En contraste avec les pays précédents, le Costa Rica s’affirme d’emblée comme orienté vers la nature. Le tourisme vert est d’ailleurs sa première source de revenus. De fait, après une dizaine de jours, 90% de nos activités auront eu pour thème la nature, une heureuse exception dans notre parcours.
Frontière chaotique
L’entrée au Nicaragua avait déjà été un peu chaotique, mais la sortie encore plus, confirmant la bureaucratie intense dans ce pays. Sans vouloir entrer dans les détails, la procédure pour quitter le pays aura nécessité 2h40 tandis que l’entrée au Costa Rica ne prendra que 20 mn. Bon, chaque pays fait comme il veut, et la procédure parait plus simple pour les véhicules particuliers, mais nous plaignons les chauffeurs de poids-lourds qui, d’après les longues files de plus d’un kilomètre que nous avons pu observer de part et d’autre de la frontière ont dû perdre au moins une demi-journée à la traverser.
Sur la photo à droite, on peut voir une file de chauffeurs de poids-lourds qui attendaient le passage de leur véhicule au scanner. Assez résignés, ils m’ont gentiment laissé passer devant eux (c’est le cas aussi pour le passage en douane, nous sommes autorisés à doubler les camions). Ils trouvaient d’ailleurs bizarre qu’avec mon véhicule particulier j’aie dû y passer aussi. Apparemment, un petit billet au policier aurait permis d’éviter cette tracasserie, mais nous ne nous sommes pas pliés à ça !
Premières impressions
Quelquefois, l’entrée dans un nouveau pays se traduit par un choc culturel, comme lorsque l’on passe des USA au Mexique par exemple, mais entre le Nicaragua et le Costa Rica, formalités administratives exclues, c’est le sentiment de continuité qui prédomine. Même végétation abondante, mêmes routes en relativement bon état, même circulation tranquille. Il a fallu attendre de parcourir à pied la première ville, Liberia, pour voir quelques différences. C’est bizarre à dire, mais ce qui frappe le plus est de voir des vitrines devant les magasins, alors que depuis plusieurs mois nous côtoyions des boutiques donnant directement sur la rue ou en en étant séparées d’une simple grille. La plus grande richesse se confirme par la présence de bus électriques, même si les vieux bus scolaires américains retapés sont encore légion, et nous sommes ravis aussi de voir notre carte bancaire refonctionner après un black out au Nicaragua. A l’inverse, les couleurs du pays précédent ont presque disparu, l’église (moderne) est hideuse et le parc central est loin d’être verdoyant. Nous espérons que ce ne seront que des exceptions, la réputation du pays est au-dessus de tout cela.

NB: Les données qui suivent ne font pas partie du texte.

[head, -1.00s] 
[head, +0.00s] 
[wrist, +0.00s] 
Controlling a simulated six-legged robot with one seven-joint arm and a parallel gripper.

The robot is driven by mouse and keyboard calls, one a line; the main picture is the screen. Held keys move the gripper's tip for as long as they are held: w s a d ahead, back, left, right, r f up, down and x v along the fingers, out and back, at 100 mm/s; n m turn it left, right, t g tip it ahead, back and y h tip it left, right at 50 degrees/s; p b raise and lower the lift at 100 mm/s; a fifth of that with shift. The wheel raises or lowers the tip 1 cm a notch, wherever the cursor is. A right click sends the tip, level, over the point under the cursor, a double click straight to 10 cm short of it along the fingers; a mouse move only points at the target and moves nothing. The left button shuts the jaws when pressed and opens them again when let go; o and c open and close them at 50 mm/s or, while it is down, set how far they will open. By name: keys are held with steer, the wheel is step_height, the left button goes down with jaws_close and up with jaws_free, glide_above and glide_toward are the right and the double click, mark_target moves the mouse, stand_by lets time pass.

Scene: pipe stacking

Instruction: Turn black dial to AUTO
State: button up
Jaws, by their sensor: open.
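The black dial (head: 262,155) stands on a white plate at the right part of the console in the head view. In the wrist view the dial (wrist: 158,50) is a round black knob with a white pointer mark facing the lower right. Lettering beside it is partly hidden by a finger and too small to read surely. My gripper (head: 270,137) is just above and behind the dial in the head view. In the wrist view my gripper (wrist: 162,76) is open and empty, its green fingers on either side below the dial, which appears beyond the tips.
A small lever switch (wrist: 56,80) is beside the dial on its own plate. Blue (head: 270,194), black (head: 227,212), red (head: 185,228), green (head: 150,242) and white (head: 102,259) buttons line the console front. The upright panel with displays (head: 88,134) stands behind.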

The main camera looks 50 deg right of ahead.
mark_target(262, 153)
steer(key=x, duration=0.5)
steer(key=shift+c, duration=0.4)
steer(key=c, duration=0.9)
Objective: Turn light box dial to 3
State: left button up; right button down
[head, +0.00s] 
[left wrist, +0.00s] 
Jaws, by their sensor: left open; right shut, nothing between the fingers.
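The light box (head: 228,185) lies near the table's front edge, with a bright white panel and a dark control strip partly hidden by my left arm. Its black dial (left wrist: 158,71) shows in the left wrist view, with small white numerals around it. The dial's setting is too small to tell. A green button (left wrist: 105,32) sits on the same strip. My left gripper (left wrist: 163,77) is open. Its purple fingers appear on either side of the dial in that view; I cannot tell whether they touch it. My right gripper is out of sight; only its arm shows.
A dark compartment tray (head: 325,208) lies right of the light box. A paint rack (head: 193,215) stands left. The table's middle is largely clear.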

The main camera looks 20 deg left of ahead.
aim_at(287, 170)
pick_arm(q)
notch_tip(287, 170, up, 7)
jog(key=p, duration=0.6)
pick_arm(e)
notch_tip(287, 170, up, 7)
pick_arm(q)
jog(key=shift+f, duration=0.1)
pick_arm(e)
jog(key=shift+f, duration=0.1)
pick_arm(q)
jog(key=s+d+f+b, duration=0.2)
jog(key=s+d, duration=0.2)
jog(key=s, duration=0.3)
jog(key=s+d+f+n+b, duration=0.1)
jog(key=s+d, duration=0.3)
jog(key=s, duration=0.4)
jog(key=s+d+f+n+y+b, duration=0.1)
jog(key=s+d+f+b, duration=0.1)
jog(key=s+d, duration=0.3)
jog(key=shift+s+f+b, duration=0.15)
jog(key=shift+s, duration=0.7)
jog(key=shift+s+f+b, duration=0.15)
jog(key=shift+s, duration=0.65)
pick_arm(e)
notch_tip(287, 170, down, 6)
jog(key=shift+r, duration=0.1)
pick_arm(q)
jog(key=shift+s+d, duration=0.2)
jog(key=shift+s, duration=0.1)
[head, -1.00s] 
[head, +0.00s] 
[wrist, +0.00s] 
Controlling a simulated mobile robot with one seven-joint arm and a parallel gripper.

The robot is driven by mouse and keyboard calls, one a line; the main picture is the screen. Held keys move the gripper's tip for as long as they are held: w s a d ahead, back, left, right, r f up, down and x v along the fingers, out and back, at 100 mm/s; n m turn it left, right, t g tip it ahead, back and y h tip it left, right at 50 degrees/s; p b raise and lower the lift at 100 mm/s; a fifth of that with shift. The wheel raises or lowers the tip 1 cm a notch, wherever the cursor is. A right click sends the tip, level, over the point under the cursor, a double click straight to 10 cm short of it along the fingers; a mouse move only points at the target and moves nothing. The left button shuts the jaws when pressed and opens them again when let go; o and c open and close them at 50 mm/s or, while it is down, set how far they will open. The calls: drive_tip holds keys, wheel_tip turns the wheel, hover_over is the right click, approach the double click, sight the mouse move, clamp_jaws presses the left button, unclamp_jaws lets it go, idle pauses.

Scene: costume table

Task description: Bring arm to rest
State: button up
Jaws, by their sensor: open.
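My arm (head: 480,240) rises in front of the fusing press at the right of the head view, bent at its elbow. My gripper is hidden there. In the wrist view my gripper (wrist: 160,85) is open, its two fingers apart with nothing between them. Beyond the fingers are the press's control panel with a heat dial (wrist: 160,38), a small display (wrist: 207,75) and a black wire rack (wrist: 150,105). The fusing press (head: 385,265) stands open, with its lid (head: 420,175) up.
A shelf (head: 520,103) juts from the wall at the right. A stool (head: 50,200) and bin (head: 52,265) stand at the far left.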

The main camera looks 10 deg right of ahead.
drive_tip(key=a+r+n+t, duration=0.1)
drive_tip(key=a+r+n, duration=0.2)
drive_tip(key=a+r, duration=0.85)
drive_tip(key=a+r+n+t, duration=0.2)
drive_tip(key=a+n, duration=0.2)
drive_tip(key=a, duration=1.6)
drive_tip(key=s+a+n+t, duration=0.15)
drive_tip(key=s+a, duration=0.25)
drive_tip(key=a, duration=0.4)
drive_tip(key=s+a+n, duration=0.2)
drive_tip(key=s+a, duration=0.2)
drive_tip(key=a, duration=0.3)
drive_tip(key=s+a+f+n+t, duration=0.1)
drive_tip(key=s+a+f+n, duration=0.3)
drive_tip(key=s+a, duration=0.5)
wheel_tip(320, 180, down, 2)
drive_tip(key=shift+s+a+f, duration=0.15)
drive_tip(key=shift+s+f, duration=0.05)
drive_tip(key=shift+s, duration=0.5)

Sous l’arbre à oreilles d’éléphant
Une première pause dans un petit camping à Liberia, sous les arbres et bien aérés, nous a permis de retrouver une semi-fraîcheur qui nous manquait depuis une quinzaine de jours. Le lendemain, nous avons grimpé à 650m d’altitude vers un premier volcan, pour nous installer sur le parking d’un « lodge » (hôtel isolé en pleine nature) acceptant les voyageurs nomades. De là, nous avons suivi un petit chemin de randonnée dans la forêt tropicale sèche, menant à une source chaude soufrée. Un endroit étonnant où un petit cours d’eau transparent devient brusquement blanc laiteux à la rencontre d’une source chaude émanant du volcan voisin. La balade était bien agréable malgré les 8 km aller-retour, dans l’ombre de la forêt mais accompagnés d’une multitude d’oiseaux, toujours difficiles à photographier. En raison de leur fugacité d’une part et de la modicité de notre équipement (smartphones) d’autre part. Les clichés seront rares mais les souvenirs resteront marqués dans notre tête. Nous avons aussi ramassé quelques fruits dont celui (en étoile) du pommier baumier). Il y a de la post-production à prévoir ! En tout cas, la nuit à l’ombre de notre « guanacaste » (l’arbre national du Costa Rica, appelé aussi arbre à oreilles d’éléphant en raison de la forme de ses fruits) et avec une température descendant enfin sous les 25°C (21° même au plus frais) a été des plus réparatrices.
2 ans !
Le 19 avril 2021, nous découvrions notre Roberto pour la première fois chez notre aménageur. Les premiers kilomètres parcourus avec furent un mélange d’appréhension et d’euphorie. L’appréhension de la conduite d’un véhicule de ce format et peut-être celle de réaliser qu’il allait devenir notre nouvelle maison pour plusieurs années. L’euphorie de cette liberté nouvelle et du grand voyage qui nous attendait.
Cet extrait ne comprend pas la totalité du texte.